Navy caught between devil and deep sea after data leak

Published: 29th August 2016 02:47 AM  |   Last Updated: 29th August 2016 02:47 AM   |  A+A-


NEW DELHI: The Scorepene leaks has put the Indian Navy in deep waters. The scandal has detonated depth charges under its plans for the next line, state-of-the-art submarine with cutting-edge attack power. China, which has been expanding both its subcontinental influence and underwater fleet, has 51 conventional and five nuclear submarines at sea compared to India’s 14.

Even Pakistan has 11, which are modern and sophisticated compared to India’s ageing subs. As a counter-move, the Narendra Modi government, determined to boost India’s military capability, in October 2014 cleared Rs 64,000 crore to build six more GenNext subs. This Make in India programme is titled Project-75 (India). Sources said the Defence Ministry is exploring a collaboration between an unnamed foreign player and an Indian shipyard to work for the project. The new submarines will be armed with state-of-the-art land attack missiles and air independence propulsion systems.

A team of Indian Navy and ministry officials are holding a series of discussions with major global players, including DCNS of France, which is currently building Scorepene submarines jointly with Mumbai-based Mazagon Dock Limited.

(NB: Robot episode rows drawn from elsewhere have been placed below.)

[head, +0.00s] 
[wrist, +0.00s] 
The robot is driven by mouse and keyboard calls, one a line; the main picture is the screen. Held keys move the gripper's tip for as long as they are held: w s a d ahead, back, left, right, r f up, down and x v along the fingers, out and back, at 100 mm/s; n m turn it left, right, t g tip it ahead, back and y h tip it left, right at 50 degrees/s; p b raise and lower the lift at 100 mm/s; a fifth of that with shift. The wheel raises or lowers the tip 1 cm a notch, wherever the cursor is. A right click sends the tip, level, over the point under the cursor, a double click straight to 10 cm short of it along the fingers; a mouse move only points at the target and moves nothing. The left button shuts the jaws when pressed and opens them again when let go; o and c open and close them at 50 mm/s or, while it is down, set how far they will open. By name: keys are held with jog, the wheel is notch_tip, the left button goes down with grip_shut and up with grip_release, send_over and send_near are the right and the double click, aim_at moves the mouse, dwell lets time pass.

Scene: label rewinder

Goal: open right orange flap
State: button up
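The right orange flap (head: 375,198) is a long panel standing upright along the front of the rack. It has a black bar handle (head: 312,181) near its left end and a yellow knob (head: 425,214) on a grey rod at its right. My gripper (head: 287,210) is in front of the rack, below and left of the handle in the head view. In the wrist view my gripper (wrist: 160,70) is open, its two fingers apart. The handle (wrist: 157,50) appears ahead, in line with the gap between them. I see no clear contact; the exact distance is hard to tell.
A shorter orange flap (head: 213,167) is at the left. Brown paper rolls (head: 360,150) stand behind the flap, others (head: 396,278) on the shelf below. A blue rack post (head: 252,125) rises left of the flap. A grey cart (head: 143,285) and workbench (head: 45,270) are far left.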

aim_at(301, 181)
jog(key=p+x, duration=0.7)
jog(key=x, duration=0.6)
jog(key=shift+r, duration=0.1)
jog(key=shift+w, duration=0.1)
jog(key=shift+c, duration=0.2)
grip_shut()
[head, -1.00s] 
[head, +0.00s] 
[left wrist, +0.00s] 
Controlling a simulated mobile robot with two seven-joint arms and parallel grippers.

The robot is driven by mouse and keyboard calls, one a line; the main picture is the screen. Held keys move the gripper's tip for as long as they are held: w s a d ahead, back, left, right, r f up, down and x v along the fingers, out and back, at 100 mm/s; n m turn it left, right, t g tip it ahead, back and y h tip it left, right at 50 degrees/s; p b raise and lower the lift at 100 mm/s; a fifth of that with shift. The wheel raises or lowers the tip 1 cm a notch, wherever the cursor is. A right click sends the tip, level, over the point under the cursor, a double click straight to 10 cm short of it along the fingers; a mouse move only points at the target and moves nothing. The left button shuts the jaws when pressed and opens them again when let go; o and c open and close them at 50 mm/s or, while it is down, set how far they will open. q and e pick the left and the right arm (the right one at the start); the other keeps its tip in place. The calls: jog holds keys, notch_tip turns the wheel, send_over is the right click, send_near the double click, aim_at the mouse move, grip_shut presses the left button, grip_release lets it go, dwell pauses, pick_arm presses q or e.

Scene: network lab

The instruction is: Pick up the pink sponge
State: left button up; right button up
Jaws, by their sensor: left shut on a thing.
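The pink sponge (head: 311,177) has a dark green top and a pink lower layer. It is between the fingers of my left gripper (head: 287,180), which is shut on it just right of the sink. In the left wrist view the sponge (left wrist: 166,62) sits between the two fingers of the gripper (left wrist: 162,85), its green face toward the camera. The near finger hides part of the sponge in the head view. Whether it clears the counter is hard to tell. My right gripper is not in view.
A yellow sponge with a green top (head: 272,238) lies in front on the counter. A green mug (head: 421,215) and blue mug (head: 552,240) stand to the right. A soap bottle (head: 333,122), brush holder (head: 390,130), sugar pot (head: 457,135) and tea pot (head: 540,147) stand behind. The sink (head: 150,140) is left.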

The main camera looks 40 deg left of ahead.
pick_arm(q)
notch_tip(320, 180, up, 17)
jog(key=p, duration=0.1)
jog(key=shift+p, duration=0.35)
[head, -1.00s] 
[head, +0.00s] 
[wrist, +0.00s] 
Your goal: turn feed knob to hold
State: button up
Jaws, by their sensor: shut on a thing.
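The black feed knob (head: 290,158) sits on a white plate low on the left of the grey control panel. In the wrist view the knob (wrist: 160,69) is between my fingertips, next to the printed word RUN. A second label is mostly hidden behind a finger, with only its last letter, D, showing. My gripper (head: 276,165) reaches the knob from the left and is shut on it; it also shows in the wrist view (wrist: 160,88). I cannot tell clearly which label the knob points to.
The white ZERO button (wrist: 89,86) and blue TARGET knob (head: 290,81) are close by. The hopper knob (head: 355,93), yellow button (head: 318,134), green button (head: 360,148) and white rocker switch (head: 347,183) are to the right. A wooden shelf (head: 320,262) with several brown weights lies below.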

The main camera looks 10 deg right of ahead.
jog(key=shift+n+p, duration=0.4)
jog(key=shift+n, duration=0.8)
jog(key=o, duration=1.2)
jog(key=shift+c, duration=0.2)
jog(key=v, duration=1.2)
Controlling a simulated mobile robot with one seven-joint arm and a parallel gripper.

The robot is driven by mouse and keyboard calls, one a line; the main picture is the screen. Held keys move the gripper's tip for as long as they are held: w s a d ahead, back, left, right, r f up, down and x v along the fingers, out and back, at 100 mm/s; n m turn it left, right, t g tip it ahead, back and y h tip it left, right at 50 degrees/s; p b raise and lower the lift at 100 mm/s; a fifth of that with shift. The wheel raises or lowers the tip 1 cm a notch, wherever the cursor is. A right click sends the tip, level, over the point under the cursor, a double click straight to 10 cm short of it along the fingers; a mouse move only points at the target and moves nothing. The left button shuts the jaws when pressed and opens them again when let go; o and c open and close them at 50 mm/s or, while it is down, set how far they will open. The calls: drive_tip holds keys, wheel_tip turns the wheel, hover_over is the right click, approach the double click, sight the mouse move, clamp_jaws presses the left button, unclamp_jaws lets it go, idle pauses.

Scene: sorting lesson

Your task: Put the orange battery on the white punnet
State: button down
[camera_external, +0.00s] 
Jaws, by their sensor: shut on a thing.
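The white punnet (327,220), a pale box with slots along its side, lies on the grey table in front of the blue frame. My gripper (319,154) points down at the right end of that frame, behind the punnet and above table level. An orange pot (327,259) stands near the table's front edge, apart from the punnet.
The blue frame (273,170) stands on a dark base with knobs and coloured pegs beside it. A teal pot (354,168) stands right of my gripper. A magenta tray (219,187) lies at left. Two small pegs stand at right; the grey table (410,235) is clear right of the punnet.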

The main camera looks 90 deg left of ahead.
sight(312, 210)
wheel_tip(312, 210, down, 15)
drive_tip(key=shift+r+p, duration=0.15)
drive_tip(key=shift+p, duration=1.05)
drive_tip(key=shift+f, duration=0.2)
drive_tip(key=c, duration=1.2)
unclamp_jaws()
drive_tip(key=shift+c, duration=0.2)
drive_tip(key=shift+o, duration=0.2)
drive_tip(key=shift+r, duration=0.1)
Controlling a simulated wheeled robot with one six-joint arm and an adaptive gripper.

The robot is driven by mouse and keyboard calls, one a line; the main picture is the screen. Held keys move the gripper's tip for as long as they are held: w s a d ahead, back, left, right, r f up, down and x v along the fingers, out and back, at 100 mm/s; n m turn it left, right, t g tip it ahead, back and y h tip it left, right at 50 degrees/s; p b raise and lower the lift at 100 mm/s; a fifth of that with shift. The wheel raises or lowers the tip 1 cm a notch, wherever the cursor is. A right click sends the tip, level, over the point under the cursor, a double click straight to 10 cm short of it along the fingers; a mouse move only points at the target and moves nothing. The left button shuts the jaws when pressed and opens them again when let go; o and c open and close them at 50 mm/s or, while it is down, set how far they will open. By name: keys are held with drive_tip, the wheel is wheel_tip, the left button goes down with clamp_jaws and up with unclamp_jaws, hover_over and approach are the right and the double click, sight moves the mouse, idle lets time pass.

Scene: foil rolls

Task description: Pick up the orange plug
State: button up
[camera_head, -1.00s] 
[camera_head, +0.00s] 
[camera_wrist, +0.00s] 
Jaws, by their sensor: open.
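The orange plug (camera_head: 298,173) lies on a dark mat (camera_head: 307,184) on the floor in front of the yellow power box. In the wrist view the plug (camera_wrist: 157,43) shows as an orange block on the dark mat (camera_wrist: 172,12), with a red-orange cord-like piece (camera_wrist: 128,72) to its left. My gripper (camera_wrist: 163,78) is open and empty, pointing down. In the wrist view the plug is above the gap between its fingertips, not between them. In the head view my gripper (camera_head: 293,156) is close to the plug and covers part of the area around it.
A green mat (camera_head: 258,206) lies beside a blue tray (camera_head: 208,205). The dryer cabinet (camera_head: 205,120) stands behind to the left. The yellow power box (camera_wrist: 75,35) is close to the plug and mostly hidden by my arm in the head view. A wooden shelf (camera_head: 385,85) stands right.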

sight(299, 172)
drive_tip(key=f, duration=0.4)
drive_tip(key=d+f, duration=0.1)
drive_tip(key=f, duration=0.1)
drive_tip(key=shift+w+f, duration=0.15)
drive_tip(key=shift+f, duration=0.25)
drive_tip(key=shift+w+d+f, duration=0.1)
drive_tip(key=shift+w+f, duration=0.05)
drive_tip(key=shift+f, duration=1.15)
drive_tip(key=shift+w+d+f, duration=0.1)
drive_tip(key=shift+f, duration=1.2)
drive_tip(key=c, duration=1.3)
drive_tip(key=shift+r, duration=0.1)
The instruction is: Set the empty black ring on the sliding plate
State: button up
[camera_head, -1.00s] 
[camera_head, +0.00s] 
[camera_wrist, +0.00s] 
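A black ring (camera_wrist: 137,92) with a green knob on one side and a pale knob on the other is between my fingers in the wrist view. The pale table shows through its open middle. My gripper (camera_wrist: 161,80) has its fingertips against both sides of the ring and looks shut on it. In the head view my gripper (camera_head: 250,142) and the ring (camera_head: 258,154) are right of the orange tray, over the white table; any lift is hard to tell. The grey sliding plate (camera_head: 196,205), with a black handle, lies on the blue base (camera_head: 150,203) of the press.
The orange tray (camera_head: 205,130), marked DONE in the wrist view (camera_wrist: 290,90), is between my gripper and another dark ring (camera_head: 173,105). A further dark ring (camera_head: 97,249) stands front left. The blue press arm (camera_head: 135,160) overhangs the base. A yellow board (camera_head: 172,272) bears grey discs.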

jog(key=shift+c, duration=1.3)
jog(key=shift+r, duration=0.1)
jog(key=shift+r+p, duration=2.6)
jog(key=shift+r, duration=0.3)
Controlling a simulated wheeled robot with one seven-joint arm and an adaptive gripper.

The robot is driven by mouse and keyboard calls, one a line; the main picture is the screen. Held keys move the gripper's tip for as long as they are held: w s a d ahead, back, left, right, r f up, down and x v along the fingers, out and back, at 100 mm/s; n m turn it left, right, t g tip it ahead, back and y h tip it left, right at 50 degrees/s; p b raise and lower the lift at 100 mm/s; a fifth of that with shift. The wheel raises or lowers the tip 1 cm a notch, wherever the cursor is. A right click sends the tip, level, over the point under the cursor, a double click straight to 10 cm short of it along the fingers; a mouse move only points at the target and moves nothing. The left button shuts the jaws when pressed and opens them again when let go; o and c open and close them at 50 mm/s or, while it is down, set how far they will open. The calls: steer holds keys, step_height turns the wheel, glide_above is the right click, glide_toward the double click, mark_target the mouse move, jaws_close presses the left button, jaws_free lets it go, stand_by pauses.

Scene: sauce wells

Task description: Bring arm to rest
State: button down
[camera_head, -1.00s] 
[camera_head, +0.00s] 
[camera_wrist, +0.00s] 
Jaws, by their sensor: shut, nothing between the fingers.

The ministry is worried that the leaks in the Australian media have hit this operation, though Defence Minister Manohar Parrikar played down fears.

However, sources warn Project 75 has initiated a corporate war countdown in the highly competitive global arms market. DCNS had offered its advanced version for Scorpene submarine to India last year. German conglomerate ThyssenKrupp Marine Systems is peddling the HDW Class 214 submarine, after an offer in March this year. Spain’s Navantia S-80 class and Sweden’s Saab Kockums with their A26 submarines are also in the underwater race. The Indian government has its eye on Japanese tech giant Mitsubishi. The irony is that all these players have been on the Indian defence deal circuit for decades. So intense is their rivalry that the Indian Navy is afraid that competitors will leak plans to sabotage projects. The Scorpene Leaks in the Australian media is considered to be an outcome of ‘corporate rivalry’.

In 1999, the Cabinet Committee on Security had approved the Navy’s 30-year indigenous submarine programme to replace the ageing fleet, under which 12 submarines were to be built with foreign collaboration and inducted by 2012. The know-how was to help India build subs indigenously by 2030. Here too, the usual tragedy of Indian defence procurement has hit the Navy’s strike capability. Over 17 years later, not a single submarine has been delivered.